Acorn Electron © 1983 Acorn Computer, Limited.
The Acorn Electron was a budget version of the BBC Micro educational/home computer.
CPU: MOS Technology 6502A
Clock rate: variable. CPU runs at 2 MHz when accessing ROM and 1 MHz or 0.5897 MHz (depending on graphics mode) when accessing RAM due to sharing memory access with the video display circuits. The Electron is widely misquoted as operating at 1.79 MHz after measurements derived from speed testing against the thoroughly 2 MHz BBC Micro for various pieces of 'common software'
Glue logic: Ferranti Semiconductor Custom ULA
RAM: 32 kB
ROM: 32 kB
Text modes: 20×32, 40×25, 40×32, 80×25, 80×32 (all text output produced by software in graphics modes)
Graphics modes: 160×256 (4 or 16 colours), 320×256 (2 or 4 colours), 640×256 (2 colours), 320×200 (2 colours — spaced display with two blank horizontal lines following every 8 pixel lines), 640×200 (2 colours — spaced display)
Colours: 8 colours (TTL combinations of RGB primaries) + 8 flashing versions of the same colours
Sound: 1 channel of sound, 7 octaves; built-in speaker. Software emulation of noise channel supported
Dimensions: 16×34×6.5 cm
I/O ports: Expansion port, tape recorder connector (1200 baud CUTS variation on the Kansas City standard for data encoding, via a 7-pin circular DIN connector), aerial TV connector (RF modulator), composite video and RGB monitor output
Power supply: External PSU, 18V AC
The Electron was developed during 1983 as a cheap sibling for the BBC Micro with the intention of capturing the low-cost Christmas sales market for that year.

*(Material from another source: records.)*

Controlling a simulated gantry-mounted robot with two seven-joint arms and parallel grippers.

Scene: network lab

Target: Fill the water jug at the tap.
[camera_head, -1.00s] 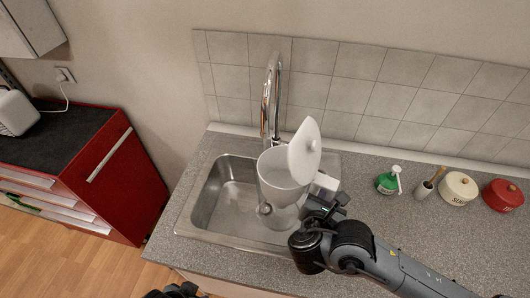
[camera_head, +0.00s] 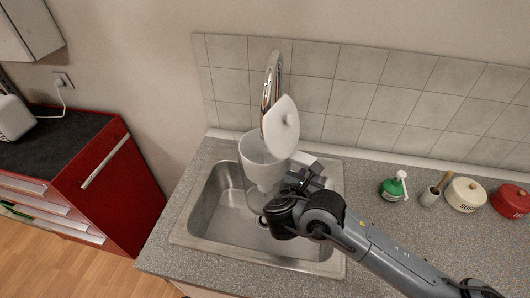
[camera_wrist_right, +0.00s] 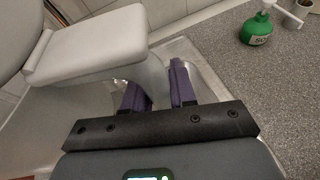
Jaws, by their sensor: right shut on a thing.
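The water jug (camera_head: 262,172) is whitish and translucent, held over the sink with its lid (camera_head: 284,122) swung up on the right. The chrome tap (camera_head: 272,75) rises behind the jug. Its spout end is partly hidden by the lid, and I see no water stream. My right gripper (camera_head: 305,178) is shut on the jug at its right side. In the right wrist view, the purple fingers of the right gripper (camera_wrist_right: 158,88) are by the jug's pale handle (camera_wrist_right: 85,45); their exact contact is partly hidden. My left gripper is out of view.
The steel sink (camera_head: 205,222) is set in a grey speckled counter (camera_head: 380,235). A green soap dispenser (camera_head: 392,188), a brush holder (camera_head: 430,197), a cream pot (camera_head: 464,194) and a red pot (camera_head: 510,201) stand to the right. A tiled wall (camera_head: 350,95) is behind.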

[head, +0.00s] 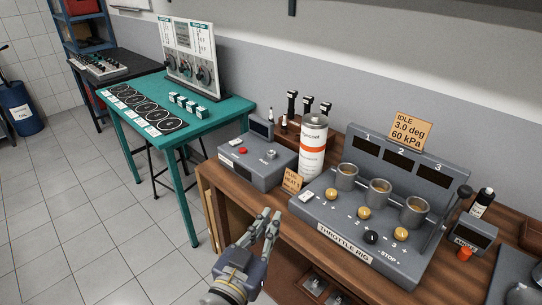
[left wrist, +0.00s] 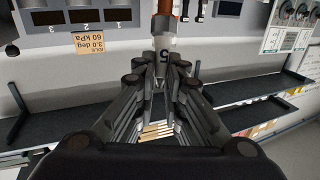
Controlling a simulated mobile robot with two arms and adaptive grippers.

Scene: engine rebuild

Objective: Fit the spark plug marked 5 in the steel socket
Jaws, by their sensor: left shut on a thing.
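My left gripper (head: 268,222) is in front of the wooden bench's front edge in the head view, its fingers pointing up and away. In the left wrist view, the left gripper (left wrist: 163,72) is shut on the spark plug marked 5 (left wrist: 164,48), a pale body with an upside-down 5 and a reddish-brown part above it. I cannot make the plug out in the head view. A small metal fitting (head: 271,154) stands on top of the grey box (head: 259,169) with a red button; I cannot tell whether it is the steel socket. The plug is apart from that box.
The throttle rig (head: 352,240) with its cups and knobs fills the bench to the right of my gripper. A tall spray can (head: 313,148) and a small tan sign (head: 292,181) stand between box and rig. A teal table (head: 222,112) is at the left, with open floor before it.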

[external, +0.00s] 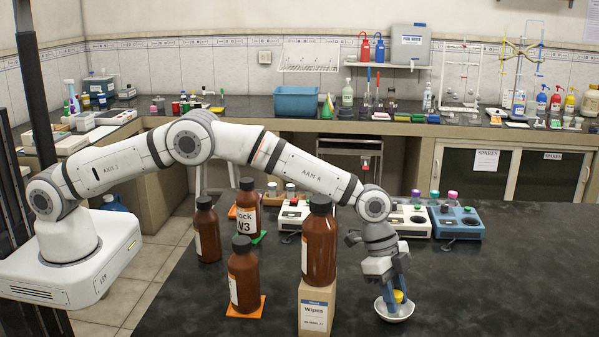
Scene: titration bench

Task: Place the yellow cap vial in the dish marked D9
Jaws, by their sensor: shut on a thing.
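My gripper (397,286) points down at the right of the dark bench and is shut on the yellow cap vial (399,297). Only the yellow cap shows clearly between the blue fingers; the vial's body is mostly hidden. A small white dish (395,317) lies directly below the gripper. The vial appears inside or just over the dish's rim; I cannot tell whether it touches the bottom. No D9 marking is readable on the dish.
A brown bottle (319,245) stands on a wipes box (316,307) just left of my gripper. More brown bottles (243,277) stand further left. White and blue devices (457,222) with capped vials stand behind. The bench right of the dish is clear.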

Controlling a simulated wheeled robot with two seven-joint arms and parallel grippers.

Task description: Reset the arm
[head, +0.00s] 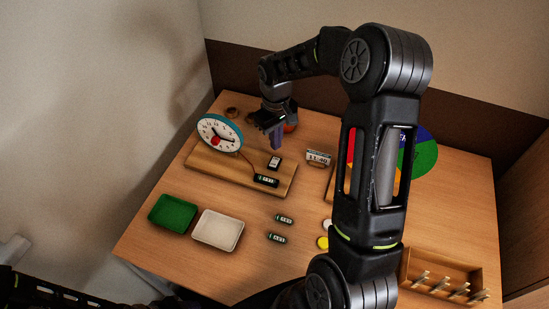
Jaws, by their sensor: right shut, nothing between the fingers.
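My right arm reaches from the bottom of the head view up and over the table to the back left. My right gripper (273,139) is shut and empty, pointing down above the rear edge of a wooden board, close to an orange-red round thing (290,127) that the gripper partly hides. My left gripper is out of view; only a part of my left arm shows at the bottom left corner.
A clock (219,133) stands on the wooden board (205,172) with a dark block and a battery (266,180). A green tray (172,213), a white tray (218,230) and two batteries (284,219) lie in front. A rack with pegs (450,275) is at right.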

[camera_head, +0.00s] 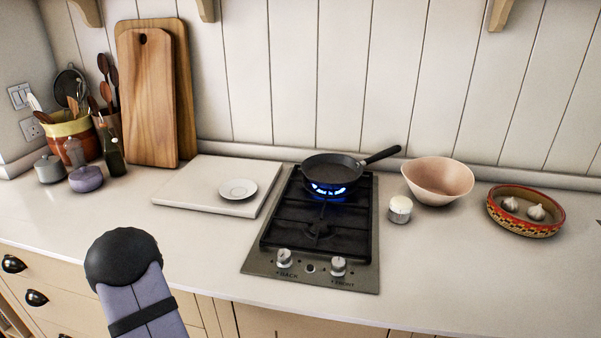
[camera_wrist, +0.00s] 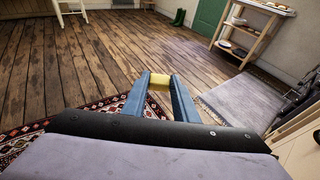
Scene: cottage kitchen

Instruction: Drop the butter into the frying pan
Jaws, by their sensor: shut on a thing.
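My gripper (camera_wrist: 160,88) shows in the wrist view, with its two blue fingers shut on a yellow block, the butter (camera_wrist: 160,79). The wrist view behind it shows the wooden floor, so the butter is away from the stove. In the head view only a grey part of my arm shows at the lower left; the gripper and butter are out of that picture. The black frying pan (camera_head: 333,167) sits on the back burner of the hob (camera_head: 320,252), over a blue flame. Its handle points to the right and back. The pan looks empty.
A white board (camera_head: 185,190) with a small saucer (camera_head: 238,189) lies left of the hob. A white candle-like jar (camera_head: 400,209), a pink bowl (camera_head: 438,179) and a patterned dish (camera_head: 525,228) with garlic stand to the right.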

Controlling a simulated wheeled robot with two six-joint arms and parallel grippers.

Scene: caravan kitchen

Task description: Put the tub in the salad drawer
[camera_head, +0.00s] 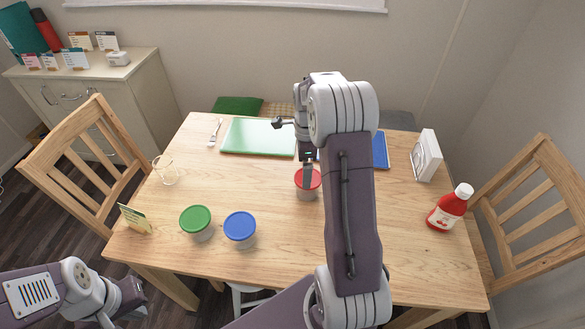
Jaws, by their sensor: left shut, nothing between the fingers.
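Three tubs stand on the wooden table: one with a green lid (195,219), one with a blue lid (240,227) and one with a red lid (308,180). My right arm reaches over the table, and its gripper (307,170) points down at the red-lidded tub, overlapping its lid in view. My forearm hides part of this gripper, so I cannot tell its jaws or whether it touches the tub. My left gripper (132,298) is low at the lower left, in front of the table, shut and empty. I see nothing that is clearly a salad drawer.
A green board (258,137) and fork (215,132) lie at the back; a blue board (380,150) is partly hidden. A red bottle (447,210) and white holder (426,157) stand right. A glass (165,170) and card (135,219) stand left. Chairs flank the table.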

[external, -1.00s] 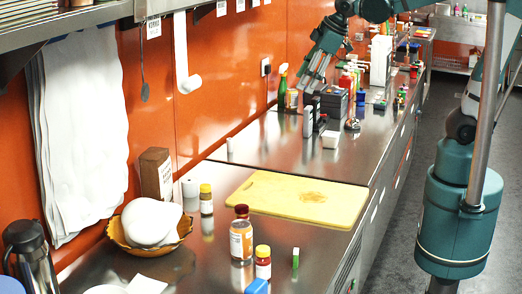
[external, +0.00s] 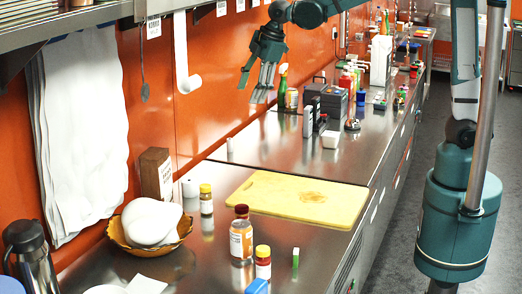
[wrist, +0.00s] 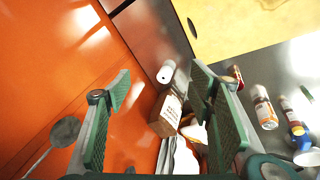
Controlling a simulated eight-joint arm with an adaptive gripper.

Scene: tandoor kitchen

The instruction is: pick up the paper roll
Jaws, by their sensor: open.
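The paper roll (external: 190,187) is a small white upright cylinder on the steel counter, beside a brown box (external: 157,175) and near the orange wall. In the wrist view, the paper roll (wrist: 167,71) shows between my finger pads, farther off than the fingertips. My gripper (external: 256,88) is open and empty. It hangs in the air by the wall, well above the counter and up and to the right of the roll in the external view. My gripper's fingers (wrist: 160,84) are spread apart in the wrist view.
A yellow cutting board (external: 295,199) lies right of the roll. A basket (external: 125,236) with white round things, a brown-capped bottle (external: 241,234) and another jar (external: 263,263) stand nearer. A ladle (external: 145,90) hangs on the wall.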

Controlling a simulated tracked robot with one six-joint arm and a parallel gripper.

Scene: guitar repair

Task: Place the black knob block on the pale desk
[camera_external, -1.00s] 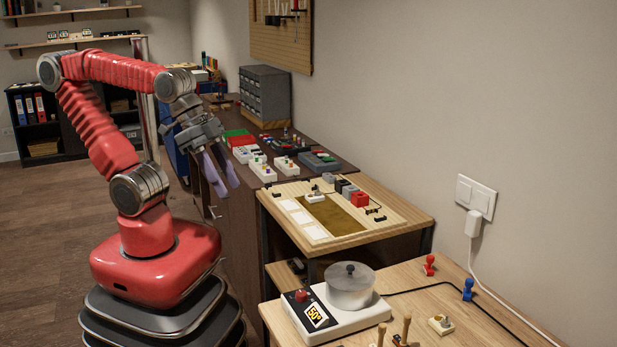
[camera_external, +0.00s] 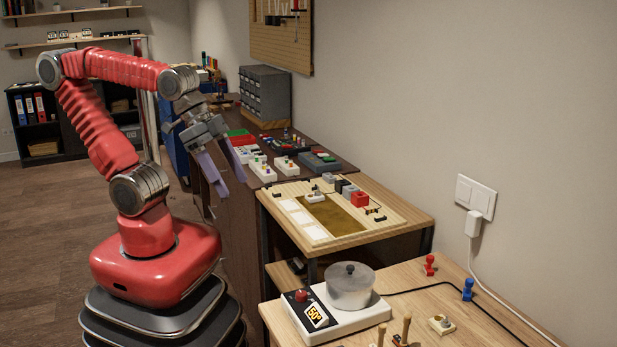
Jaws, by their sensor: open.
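My gripper (camera_external: 233,188) hangs from the raised red arm, left of the workbenches. Its two purple fingers point down, spread apart, with nothing between them. A small black block (camera_external: 341,185) stands in a row with grey and red blocks on the board on the middle wooden bench, to the right of my gripper and apart from it. It may be the black knob block; its knob is too small to make out. A pale wooden desk (camera_external: 455,297) fills the front right.
On the pale desk stand a white device with a metal pot (camera_external: 350,287), red and blue stamp-like pieces and a cable. The dark bench (camera_external: 235,196) holds several white pedal-like blocks (camera_external: 287,166) and a grey drawer cabinet (camera_external: 264,94). Open floor lies at left.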

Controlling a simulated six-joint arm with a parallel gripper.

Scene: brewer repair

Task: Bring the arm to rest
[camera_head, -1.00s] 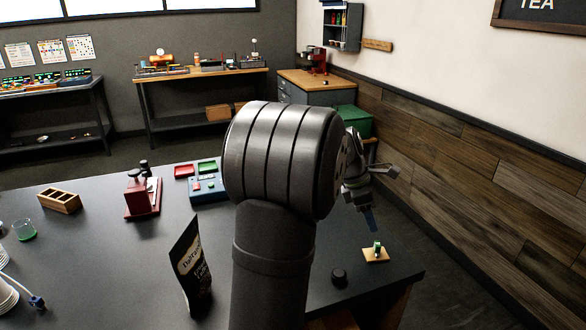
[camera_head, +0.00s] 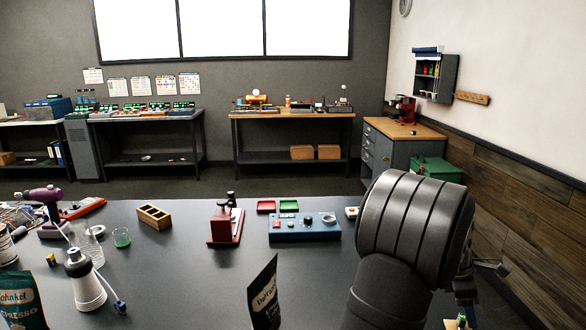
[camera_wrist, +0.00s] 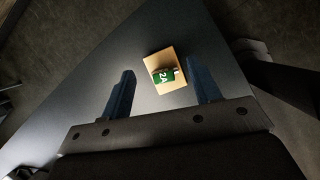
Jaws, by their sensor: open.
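My gripper (camera_wrist: 160,75) is open in the wrist view, its two blue fingers apart with nothing held between them. Beyond the fingers, a small wooden block (camera_wrist: 170,84) with a green part marked "2A" (camera_wrist: 163,75) lies on the dark table (camera_wrist: 75,120). The gap between fingers and block is hard to judge. In the head view my gripper is mostly hidden behind my arm at the right; a blue finger (camera_head: 470,311) shows low down. The green part (camera_head: 461,321) shows beside it at the bottom edge.
A black pouch (camera_head: 263,297) stands left of my arm. A white grinder-like object (camera_head: 86,285) stands at front left.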

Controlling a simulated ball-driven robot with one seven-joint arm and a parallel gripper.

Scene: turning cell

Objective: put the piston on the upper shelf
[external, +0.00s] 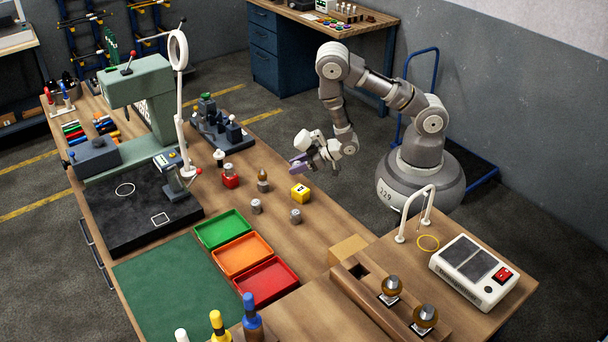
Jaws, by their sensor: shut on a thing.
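My gripper (305,162) is above the bench, near its right-hand long edge. It is shut on a small purple-grey piece (299,166). The piece is too small in the picture to tell whether it is the piston, and the fingers partly hide it. Two small grey metal cylinders stand upright on the bench, one on the left (256,206) and one on the right (295,216). They are apart from my gripper. I cannot clearly make out which surface is the upper shelf.
Green (222,243), orange (264,262) and red (290,291) trays lie nearer. A scale (451,289) stands right.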

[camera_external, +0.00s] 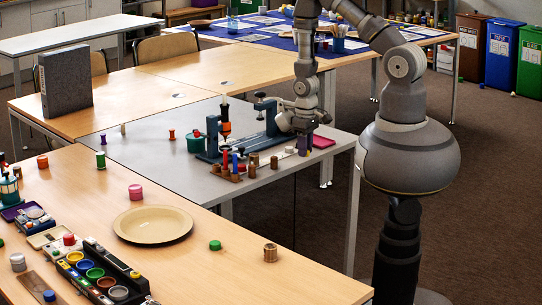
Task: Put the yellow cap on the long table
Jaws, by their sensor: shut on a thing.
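My gripper (303,148) is low over the right part of the grey table (165,155), fingers pointing down. It is shut on something small that I cannot make out at this size. I cannot pick out a yellow cap anywhere with certainty. A long wooden table (245,270) runs across the front; a green cap (215,245), a pink cap (135,192) and a cream plate (153,225) are on it. I cannot tell from the picture whether this is the long table of the task.
Close left of my gripper stand a blue clamp-like fixture (207,155) and a block with coloured pegs (228,177).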

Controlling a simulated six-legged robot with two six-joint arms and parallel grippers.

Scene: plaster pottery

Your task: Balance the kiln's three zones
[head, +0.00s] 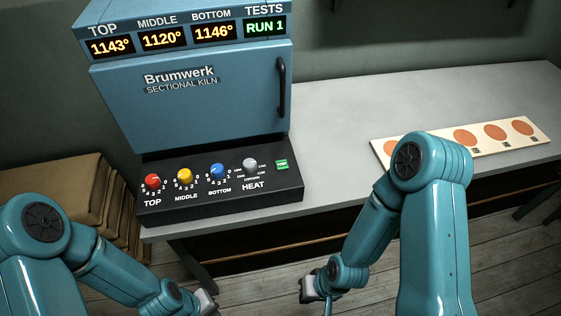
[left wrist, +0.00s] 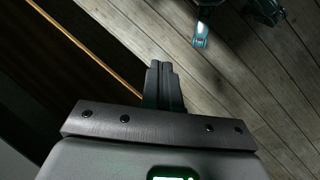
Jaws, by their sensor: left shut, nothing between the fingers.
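The blue kiln (head: 200,105) stands on the bench, its door shut. Its displays read TOP 1143° (head: 111,47), MIDDLE 1120° (head: 162,40), BOTTOM 1146° (head: 213,32) and RUN 1 under TESTS (head: 265,27). On the black panel are a red TOP knob (head: 152,181), a yellow MIDDLE knob (head: 184,175), a blue BOTTOM knob (head: 217,171), a grey HEAT knob (head: 250,164) and a green TEST button (head: 282,165). My left gripper (head: 207,302) is shut and empty, low in front of the panel; its fingers show in the left wrist view (left wrist: 165,85). My right gripper (head: 308,290) hangs lower right, touching nothing visible; its jaws are unclear.
A pale board (head: 455,149) with several orange discs lies on the grey bench (head: 355,113) at right, partly behind my right arm. Brown boxes or boards (head: 60,192) stand left of the bench. Wooden floor (head: 500,250) shows below.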

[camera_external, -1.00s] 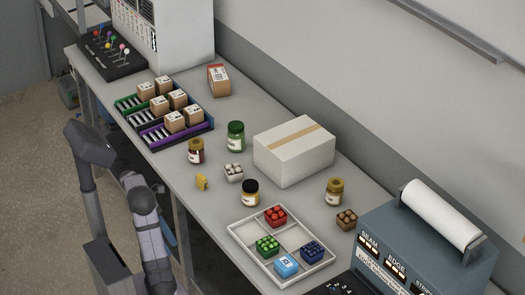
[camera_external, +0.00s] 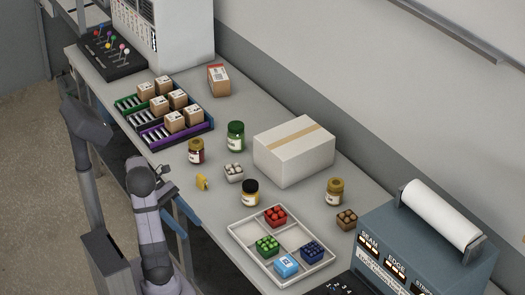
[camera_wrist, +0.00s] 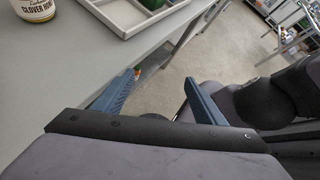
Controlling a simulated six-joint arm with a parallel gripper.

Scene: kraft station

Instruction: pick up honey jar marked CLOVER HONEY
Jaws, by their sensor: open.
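A jar labelled CLOVER HONEY (camera_wrist: 36,10) is cut off at the top left of the wrist view, standing on the grey bench. It appears to be the dark-lidded jar with a white label (camera_external: 250,193) beside the tray in the external view. My gripper (camera_wrist: 160,94) has two blue fingers spread apart with nothing between them, over the bench edge and floor. In the external view my blue fingers show at the bench's front edge, left of and below the jar, apart from it.
A white divided tray (camera_external: 251,252) holds small coloured boxes. Other jars stand nearby: red-brown (camera_external: 196,152), green (camera_external: 236,136) and gold-lidded (camera_external: 334,192). A small yellow object (camera_external: 202,182) and white carton (camera_external: 234,173) lie left of the dark-lidded jar. A large box (camera_external: 294,153) stands behind.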

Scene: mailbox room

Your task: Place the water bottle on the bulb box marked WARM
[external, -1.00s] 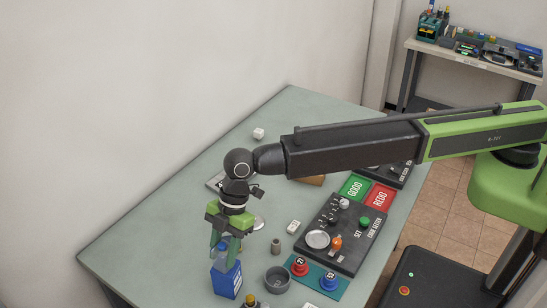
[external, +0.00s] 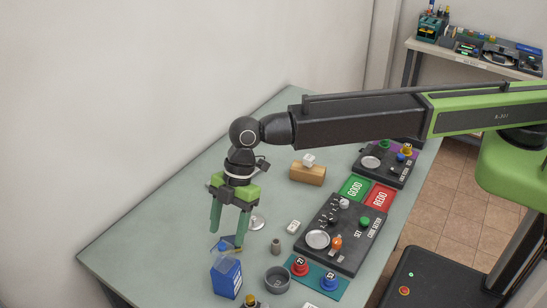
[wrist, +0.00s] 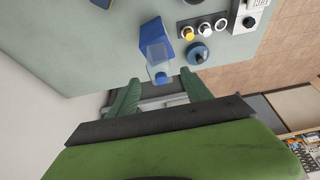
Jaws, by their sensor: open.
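The water bottle (external: 221,262), clear with a blue cap, stands upright at the blue bulb box (external: 229,284) near the table's front left. It looks to be on the box, but its base is hard to make out. The wrist view shows the bottle (wrist: 156,48) against the blue box (wrist: 179,32), cap towards me. My gripper (external: 228,238) is open, fingers pointing down, just above the bottle. In the wrist view my gripper (wrist: 164,88) has a finger either side of the cap, with gaps. The box's label is too small to read.
A grey bowl (external: 277,281) and a small brown cylinder (external: 275,246) are right of the box. Further right are red and blue buttons on a teal mat (external: 316,287) and a black control panel (external: 345,240). The table's left side is clear.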

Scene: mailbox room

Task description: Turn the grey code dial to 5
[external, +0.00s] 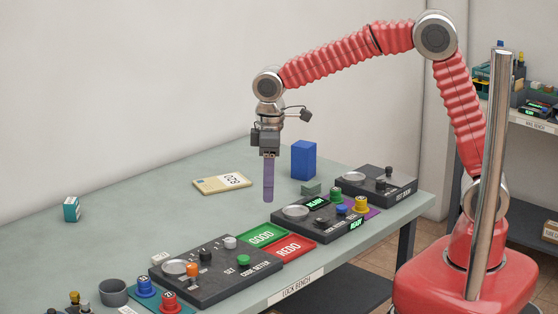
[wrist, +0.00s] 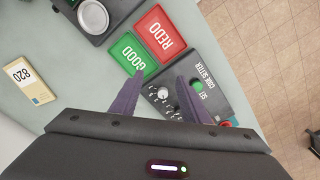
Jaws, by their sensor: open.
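The code setter (external: 222,284) is a dark panel at the front of the bench. Its light grey dial (external: 230,242) stands near the back right corner, with small white marks beside it; its setting is too small to read. The grey dial also shows in the wrist view (wrist: 164,93), between my fingers in the picture. A green SET button (external: 244,260) sits in front of it. My gripper (external: 268,199) points down with long purple fingers, open and empty, raised above the bench and apart from the dial. The fingers also show in the wrist view (wrist: 160,82).
A green GOOD pad (external: 262,236) and a red REDO pad (external: 291,248) lie right of the code setter. Another dark panel (external: 318,222) with buttons lies beyond them. The bench's back left is mostly clear.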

Although Acorn were able to shrink substantially the same functionality as the BBC into just one chip, manufacturing problems meant that despite pre orders of 300,000, only 30,000 machines were available for the Christmas period — to the extent that some shops reported eight pre-sales for every delivered machine, there were even press reports of fights in places such as Rumbelows over the slim shipments of machines, as parents could not get an Electron, they turned to other readily available machines such as the ZX Spectrum and Commodore C64.
Unfortunately for Acorn, in the months after Christmas, the firm was tied to accepting delivery of the remaining pre order machines, and there was a warehouse in Welling-borough with unsold machines piled up to the ceiling.
This was a blow from which the machine never fully recovered, although games sales for it would ultimately outstrip those of the BBC Micro. Following Olivetti's 1985 cash injection into Acorn the machine was effectively sidelined.
With hindsight, the machine lacked the RAM (a typical program would need to fit in only around 20 kB once display memory is subtracted) and processing power to take on the prevailing Sinclair ZX Spectrum and Commodore C64. Despite this, several features that would later be associated with BBC Master and Archimedes were first features of Electron expansion units, including ROM cartridge slots and the Advanced Disc Filing System — a hierarchical improvement to the BBC's original Disc Filing System.
While it may not have been as popular as the Spectrum, Commodore C64 or Amstrad CPC, it did sell in sufficient numbers to ensure that new software was being produced right up until the early 1990s. This meant the Electron had a lifespan not much shorter than those more popular micros and much longer than competitors such as the Oric-1 and Dragon 32.
Contributors to the development of the Electron: Bob Austin, Harry Barman, Paul Bond, Allen Boothroyd, Ben Bridgewater, John Cox, Chris Curry, Jeremy Dion, Tim Dobson, Joe Dunn, Steve Furber, David Gale, Andrew Gordon, Martyn Gilbert, Lawrence Hardwick, Hermann Hauser, John Herbert, Andy Hopper, Paul Jephcot, Brian Jones, Chris Jordan, Tony Mann, Peter Miller, Trevor Morris, Steve Parsons, Robin Pain, Glyn Phillips, Brian Robertson, Peter Robinson, David Seal, Kim Spence-Jones, Graham Tebby, Jon Thackray, Chris Turner, Hugo Tyson, John Umney, Alex van Someren, Geoff Vincent, Adrian Warner, Robin Williamson, Roger Wilson
The case was designed by industrial designer: Allen Boothroyd (Cambridge Product Design Ltd.)